Vou deixar as piadas de lado, pois tenho gente mais ilustre pra citar. O fato é que queremos, todos, compreender. É irritante não entender o final de um filme, e mais ainda o final de um amor. Pior do que dever dinheiro é ficar devendo respostas para as questões que nos formulamos. Exigimos explicações de nós mesmos, na esperança de que isso nos acalme. Como se fosse possível apreender todo o mistério do mundo, como se houvesse palavras suficientes para denominar todos os sentimentos que nos assaltam.
A sábia Lya Luft, em seu livro 'Histórias do Tempo', escreve que 'o espanto é mais essencial que a compreensão'. Ler isto me fez sentir menos louca, pois me assusto todo dia com algumas reações que tenho e que não combinam com meu discurso: não arranjo verbo para encaixá-las no meu modus vivendi.
Com o tempo, no entanto, começo a perceber que meu lado incompreensível é bastante aceitável. Venho acomodando-me, sem fazer muitas perguntas, no hiato que existe entre o racionalizar e o sentir.As relações amorosas são as que mais nos fazem sofrer diante da incompreensão. Acreditamos que compreender 100% uma pessoa nos dará uma espécie de alvará de soltura: ou iremos amá-la com mais intensidade, ou não amá-la com menos remorso.
Outro escritor gaúcho vem me mostrar o quanto estou enganada. Verso de Fabrício Carpinejar: 'Te compreender não me libertou'. A compreensão oferecida pela psicanálise, pela meditação e pela passagem do tempo nos torna mais seguros, mas não anula o assombro, o susto, a taquicardia que também revela tanto.
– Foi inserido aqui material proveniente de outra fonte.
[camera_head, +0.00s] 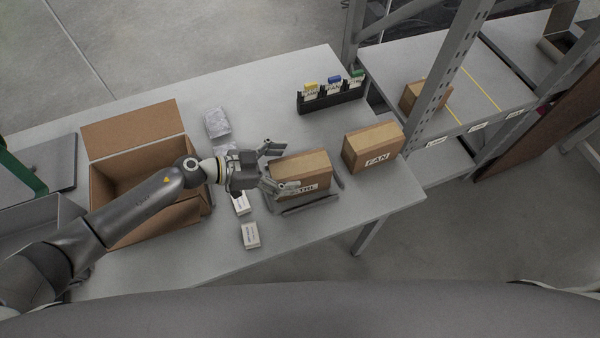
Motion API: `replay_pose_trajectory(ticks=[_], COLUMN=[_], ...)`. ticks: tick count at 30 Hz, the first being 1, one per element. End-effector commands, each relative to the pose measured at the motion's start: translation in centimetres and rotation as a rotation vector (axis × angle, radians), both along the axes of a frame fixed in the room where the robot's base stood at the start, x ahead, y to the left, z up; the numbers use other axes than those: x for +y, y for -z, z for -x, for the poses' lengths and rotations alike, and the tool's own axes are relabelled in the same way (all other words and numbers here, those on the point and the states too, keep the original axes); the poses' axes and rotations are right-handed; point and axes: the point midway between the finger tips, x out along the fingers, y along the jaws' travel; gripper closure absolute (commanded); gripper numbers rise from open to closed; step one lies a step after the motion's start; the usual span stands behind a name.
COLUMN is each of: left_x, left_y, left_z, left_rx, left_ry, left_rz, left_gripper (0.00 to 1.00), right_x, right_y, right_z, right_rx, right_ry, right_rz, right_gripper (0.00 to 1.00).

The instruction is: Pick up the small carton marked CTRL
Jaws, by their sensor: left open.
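The small brown carton marked CTRL (312,167) sits on the grey table between low dark grey side rails. Its label faces the front and is partly hidden by a finger. My left gripper (277,168) is open at the carton's left end. One finger shows behind the carton's back left corner and the other lies in front of its front left edge. I cannot tell whether either finger touches it. My right gripper is not in view.
Another carton marked FAN (366,150) stands just to the right. An open cardboard box (133,128) is at the left. Small white boxes (250,236) lie in front, and a black rack (331,99) stands behind. A metal shelf (440,70) borders the right.

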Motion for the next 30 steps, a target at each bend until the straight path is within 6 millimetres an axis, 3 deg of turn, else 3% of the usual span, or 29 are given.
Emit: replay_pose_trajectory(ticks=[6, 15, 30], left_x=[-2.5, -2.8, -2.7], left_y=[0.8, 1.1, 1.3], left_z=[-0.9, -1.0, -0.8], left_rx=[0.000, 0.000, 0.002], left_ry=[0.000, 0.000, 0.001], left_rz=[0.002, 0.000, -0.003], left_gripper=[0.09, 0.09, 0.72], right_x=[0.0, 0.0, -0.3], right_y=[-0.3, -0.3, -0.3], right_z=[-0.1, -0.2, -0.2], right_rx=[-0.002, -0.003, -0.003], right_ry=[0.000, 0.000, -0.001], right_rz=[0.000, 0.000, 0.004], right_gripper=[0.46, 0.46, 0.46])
Olho para trás e vejo aquela menina que queria entender tudo, com medo de que não coubesse tamanha quantidade de informação dentro de si. Coube e ainda cabe. E quanto mais entra, mais sobra espaço para a dúvida. Compreendo hoje que nunca entenderei a morte, os sonhos, a sensação de dejá-vu e as premonições. Nunca entenderei por que temos empatia com uma pessoa e nenhuma com outra. Não entendo como o mar não cansa, nem o sol.
Não compreendo a maldade, ainda que a bondade excessiva também me bote medo. Por que os hormônios femininos nos deixam tão vulneráveis e nossa pele combina mais com a de um homem do que com a de outro? Acordo todos os dias às seis da manhã, não importa a hora que tenho ido deitar. Minha alma circula por todo o meu corpo, cada dia está num lugar. E Deus, quem será? Religião, arte, vida: não compreender também pode valer o ingresso".